I round on to another leg of land, this time the Rhins of Galloway and with the sun shining I make frequent stops to gaze at beautiful headland vistas of sandy bays and sea.
I have been told that this area of Scotland benefits from a favourable climate thanks to the Gulf Stream, a warm Atlantic ocean current that originates in the Gulf of Mexico and passes along this part of the Scottish coast.
Each time I stop I am sure I have seen the best vista yet, but then I see another one and pull over again.

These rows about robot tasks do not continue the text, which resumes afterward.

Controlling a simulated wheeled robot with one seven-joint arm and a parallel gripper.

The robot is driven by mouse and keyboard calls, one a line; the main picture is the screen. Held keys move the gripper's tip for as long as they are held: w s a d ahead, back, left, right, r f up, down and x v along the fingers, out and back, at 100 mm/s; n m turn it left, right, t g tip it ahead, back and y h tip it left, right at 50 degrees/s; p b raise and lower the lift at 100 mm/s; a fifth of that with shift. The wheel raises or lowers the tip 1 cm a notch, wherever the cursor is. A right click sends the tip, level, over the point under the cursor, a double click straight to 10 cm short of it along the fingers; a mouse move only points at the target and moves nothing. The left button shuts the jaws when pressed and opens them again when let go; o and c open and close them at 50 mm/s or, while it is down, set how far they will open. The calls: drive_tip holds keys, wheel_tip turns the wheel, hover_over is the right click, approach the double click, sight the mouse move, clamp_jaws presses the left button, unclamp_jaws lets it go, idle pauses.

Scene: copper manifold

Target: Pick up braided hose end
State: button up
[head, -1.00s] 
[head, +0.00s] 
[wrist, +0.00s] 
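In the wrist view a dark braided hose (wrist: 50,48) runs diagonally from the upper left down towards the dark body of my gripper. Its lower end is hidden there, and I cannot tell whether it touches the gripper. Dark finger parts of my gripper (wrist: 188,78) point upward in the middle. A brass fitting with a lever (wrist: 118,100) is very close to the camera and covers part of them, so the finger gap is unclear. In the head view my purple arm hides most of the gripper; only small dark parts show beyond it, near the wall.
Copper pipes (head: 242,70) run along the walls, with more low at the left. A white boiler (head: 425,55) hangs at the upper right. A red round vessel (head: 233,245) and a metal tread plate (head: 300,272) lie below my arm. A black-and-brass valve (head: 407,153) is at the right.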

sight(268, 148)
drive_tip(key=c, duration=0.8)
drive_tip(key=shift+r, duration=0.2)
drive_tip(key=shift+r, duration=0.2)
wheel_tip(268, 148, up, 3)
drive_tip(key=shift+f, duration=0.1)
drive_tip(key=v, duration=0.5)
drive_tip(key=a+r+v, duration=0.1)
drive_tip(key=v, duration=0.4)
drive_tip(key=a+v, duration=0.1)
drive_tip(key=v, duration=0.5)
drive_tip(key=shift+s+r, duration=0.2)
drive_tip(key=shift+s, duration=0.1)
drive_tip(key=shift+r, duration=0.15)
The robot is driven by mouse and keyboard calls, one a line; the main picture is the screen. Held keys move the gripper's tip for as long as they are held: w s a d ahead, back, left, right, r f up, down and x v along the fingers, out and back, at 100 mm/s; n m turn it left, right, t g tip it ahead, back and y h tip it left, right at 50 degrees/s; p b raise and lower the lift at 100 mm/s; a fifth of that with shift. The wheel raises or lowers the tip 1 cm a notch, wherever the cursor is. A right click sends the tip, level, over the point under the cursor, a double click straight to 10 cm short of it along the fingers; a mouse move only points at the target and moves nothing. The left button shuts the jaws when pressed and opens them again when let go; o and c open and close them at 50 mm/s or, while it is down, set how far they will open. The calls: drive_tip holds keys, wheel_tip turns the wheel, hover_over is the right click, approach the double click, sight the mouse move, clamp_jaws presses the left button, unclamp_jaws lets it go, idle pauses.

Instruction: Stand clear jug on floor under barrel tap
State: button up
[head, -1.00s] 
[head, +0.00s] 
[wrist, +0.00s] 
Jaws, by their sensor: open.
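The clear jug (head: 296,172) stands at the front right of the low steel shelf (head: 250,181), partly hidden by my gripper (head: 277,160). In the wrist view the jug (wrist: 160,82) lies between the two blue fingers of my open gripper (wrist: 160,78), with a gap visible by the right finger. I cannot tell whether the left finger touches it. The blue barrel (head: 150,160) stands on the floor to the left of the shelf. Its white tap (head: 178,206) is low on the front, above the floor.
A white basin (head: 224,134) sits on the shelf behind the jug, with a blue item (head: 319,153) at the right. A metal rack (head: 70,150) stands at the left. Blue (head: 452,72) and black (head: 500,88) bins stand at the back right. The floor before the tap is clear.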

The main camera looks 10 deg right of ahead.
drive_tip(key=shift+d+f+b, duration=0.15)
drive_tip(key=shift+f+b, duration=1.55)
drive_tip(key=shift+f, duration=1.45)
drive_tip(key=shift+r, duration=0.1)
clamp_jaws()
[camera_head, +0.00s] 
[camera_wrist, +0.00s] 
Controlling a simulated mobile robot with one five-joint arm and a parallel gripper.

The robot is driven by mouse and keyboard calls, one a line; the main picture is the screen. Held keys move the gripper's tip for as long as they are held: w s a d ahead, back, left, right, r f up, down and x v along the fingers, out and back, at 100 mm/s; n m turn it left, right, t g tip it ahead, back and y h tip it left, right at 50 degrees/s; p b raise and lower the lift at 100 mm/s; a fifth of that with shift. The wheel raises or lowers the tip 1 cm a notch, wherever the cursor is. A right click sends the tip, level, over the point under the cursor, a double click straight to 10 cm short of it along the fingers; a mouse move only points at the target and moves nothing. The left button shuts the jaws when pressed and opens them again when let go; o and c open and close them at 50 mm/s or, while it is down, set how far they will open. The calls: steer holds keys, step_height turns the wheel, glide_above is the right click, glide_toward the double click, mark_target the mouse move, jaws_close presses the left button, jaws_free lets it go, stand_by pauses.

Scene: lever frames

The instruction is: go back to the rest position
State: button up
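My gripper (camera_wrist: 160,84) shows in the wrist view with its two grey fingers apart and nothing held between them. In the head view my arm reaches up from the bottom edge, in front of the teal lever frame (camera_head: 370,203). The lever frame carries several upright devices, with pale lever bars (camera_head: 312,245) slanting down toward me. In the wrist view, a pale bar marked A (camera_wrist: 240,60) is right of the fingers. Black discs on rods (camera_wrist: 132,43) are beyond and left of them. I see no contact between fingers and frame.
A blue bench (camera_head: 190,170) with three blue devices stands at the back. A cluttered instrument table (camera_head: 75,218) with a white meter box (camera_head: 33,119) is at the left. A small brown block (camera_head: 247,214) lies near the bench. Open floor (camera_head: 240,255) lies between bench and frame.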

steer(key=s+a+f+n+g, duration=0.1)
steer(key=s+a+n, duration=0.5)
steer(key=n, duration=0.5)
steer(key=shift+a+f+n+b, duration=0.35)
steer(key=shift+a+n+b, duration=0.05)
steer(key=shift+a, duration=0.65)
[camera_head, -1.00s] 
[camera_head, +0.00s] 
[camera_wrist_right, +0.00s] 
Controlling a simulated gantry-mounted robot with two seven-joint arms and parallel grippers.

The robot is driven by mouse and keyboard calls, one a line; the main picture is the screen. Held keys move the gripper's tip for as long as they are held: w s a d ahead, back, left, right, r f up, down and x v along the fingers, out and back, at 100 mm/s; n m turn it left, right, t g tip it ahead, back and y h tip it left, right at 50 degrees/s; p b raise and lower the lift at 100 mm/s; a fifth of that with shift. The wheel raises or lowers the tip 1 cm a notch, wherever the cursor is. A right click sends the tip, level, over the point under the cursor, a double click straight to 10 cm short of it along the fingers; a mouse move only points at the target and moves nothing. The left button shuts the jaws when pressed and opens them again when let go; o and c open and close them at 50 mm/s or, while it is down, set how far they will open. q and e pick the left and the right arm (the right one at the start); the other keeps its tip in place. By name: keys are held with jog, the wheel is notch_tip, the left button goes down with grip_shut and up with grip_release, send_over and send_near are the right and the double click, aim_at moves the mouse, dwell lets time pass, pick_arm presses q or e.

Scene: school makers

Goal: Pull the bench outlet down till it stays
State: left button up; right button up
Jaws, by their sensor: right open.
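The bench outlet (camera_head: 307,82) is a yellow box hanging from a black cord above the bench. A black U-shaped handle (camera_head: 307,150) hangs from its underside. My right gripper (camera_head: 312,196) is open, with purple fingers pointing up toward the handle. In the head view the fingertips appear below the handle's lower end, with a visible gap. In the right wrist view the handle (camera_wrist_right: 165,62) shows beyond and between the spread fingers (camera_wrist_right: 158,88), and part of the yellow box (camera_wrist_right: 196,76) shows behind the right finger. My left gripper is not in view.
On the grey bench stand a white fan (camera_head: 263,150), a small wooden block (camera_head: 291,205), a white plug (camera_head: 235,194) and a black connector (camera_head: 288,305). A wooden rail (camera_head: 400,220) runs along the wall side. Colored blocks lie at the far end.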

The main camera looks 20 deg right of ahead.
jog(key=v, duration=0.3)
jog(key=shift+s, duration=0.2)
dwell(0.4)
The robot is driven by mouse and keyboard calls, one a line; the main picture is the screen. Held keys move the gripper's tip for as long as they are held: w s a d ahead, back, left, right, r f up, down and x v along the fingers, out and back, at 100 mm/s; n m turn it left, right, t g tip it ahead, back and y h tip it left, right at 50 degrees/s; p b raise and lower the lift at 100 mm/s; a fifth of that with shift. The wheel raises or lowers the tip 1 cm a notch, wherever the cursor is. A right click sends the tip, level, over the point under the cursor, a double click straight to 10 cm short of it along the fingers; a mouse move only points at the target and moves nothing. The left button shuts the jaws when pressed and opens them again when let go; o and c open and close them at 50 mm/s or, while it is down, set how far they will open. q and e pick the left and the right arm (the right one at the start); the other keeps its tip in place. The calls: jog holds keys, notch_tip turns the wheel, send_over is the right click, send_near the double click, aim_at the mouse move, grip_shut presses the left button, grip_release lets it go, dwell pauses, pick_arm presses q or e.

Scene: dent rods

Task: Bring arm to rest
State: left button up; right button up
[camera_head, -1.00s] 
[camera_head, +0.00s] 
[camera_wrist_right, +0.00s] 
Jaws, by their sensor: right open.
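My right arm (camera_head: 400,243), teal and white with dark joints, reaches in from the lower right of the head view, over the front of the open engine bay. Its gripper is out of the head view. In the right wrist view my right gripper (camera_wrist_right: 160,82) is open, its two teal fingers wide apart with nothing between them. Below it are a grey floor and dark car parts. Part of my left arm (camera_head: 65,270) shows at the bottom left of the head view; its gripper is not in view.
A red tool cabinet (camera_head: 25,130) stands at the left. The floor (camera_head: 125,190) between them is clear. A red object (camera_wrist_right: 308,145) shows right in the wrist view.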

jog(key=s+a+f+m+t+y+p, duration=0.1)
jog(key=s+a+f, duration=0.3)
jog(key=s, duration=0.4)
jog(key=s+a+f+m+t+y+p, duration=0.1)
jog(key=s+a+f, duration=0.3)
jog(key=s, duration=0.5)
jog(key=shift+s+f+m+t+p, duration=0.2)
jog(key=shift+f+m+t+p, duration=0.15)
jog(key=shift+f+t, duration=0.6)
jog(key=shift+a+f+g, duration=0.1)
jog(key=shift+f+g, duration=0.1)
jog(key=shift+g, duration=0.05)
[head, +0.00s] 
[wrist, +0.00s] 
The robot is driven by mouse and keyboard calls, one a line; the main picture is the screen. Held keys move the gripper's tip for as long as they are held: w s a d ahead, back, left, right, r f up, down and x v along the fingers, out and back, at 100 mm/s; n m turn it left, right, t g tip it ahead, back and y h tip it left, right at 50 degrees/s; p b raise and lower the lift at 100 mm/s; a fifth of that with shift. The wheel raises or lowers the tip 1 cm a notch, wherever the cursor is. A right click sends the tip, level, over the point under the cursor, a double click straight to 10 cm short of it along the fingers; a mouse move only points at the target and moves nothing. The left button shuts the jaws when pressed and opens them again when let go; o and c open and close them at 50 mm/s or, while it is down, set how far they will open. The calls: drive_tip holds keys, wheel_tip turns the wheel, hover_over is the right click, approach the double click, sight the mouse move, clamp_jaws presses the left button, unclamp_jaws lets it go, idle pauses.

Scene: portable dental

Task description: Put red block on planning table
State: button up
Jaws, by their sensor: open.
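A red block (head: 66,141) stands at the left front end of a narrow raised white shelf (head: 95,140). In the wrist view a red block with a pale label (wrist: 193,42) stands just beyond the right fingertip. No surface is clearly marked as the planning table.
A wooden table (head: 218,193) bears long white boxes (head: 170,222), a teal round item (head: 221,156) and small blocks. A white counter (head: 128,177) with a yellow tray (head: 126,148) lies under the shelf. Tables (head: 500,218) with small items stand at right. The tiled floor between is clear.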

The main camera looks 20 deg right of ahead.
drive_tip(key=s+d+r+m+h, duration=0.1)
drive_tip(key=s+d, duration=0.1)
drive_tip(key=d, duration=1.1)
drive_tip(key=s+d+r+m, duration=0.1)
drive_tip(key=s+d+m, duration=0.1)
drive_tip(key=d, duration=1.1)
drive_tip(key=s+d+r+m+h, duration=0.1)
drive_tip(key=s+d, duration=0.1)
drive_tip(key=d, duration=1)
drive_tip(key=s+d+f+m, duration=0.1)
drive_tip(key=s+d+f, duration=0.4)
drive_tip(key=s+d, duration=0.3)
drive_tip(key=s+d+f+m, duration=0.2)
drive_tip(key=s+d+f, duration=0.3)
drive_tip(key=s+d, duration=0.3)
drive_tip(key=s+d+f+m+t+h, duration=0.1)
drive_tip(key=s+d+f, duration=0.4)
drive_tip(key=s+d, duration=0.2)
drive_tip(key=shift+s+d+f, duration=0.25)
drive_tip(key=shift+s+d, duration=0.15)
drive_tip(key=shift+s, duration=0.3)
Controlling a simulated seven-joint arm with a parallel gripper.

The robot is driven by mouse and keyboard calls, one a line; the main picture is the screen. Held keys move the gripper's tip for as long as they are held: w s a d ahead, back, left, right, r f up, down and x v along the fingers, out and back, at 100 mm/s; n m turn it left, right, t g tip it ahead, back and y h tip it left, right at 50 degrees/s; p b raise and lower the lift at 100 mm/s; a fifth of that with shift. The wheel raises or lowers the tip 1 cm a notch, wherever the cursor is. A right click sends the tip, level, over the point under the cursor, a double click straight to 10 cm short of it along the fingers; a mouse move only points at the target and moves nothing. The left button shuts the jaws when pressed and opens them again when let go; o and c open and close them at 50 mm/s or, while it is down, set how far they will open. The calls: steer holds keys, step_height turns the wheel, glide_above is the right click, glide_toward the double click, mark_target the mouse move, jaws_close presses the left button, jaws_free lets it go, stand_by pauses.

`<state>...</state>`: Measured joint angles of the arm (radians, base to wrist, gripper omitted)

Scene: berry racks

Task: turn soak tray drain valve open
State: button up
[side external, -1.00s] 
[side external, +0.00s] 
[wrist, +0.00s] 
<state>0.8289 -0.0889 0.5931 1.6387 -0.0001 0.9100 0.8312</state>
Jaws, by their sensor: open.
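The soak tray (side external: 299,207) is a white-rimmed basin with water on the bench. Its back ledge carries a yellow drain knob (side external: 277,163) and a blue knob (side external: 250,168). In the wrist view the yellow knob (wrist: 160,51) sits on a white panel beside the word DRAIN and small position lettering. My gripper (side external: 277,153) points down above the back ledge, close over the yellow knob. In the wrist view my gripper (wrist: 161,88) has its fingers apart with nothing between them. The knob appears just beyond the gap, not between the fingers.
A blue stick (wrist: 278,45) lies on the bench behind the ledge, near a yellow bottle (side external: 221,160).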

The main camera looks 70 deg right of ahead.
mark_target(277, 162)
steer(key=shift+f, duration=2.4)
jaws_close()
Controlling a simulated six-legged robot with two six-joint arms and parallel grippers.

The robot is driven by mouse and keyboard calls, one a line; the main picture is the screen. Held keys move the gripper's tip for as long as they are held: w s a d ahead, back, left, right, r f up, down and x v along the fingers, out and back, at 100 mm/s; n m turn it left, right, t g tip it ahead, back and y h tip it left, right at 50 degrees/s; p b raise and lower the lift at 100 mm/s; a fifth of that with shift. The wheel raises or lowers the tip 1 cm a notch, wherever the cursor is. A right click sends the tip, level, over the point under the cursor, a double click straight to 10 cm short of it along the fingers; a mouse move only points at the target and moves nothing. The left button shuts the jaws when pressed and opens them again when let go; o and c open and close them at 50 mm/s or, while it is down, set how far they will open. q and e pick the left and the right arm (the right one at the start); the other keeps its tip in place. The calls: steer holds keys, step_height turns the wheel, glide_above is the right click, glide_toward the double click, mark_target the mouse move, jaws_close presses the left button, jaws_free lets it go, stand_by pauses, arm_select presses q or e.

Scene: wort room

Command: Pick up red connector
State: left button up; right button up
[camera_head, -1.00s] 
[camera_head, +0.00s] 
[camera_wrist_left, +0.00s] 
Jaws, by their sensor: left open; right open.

Eventually, I join a single-track tarmac road signposted south to the Mull of Galloway. On the west side of the narrow stretch of land are steep, rugged cliffs and inlets of crashing waves, while to the east, the landscape is softer landscape with many sandy beaches.
The Robert Louis Stevenson-designed lighthouse, the most southerly in Scotland, was completed in 1830 and sits atop a 260ft high cliff. There are a dizzying 150 steps to the top. This tip of the Scottish mainland feels perfectly wild and far-flung and as the sun begins to set the drama of this location is accentuated.
Making the return journey north on the Rhins and then to Portpatrick, where I spend the night, I immediately see why the seaside town is so popular with holidaymakers. A lovely harbour, pastel-coloured houses, a wide bay and a backdrop of low cliffs easily charm.
Other places to visit:
- Martyr’s Stake, Wigtown
- Burrow Head for a walk
- Logan Botanic Garden.
There are plenty of cycling options in this part of Scotland.
Where to stay
This is where I stayed (and ate) but there are plenty of other options.
First night: Solway View Holidays, near Kirkcudbright.
Evening meal: Selkirk Arms Hotel, Kirkcudbright.
Second night: Four-star Rickwood House Hotel in Portpatrick.
Evening meal: Fernhill Hotel, Portpatrick.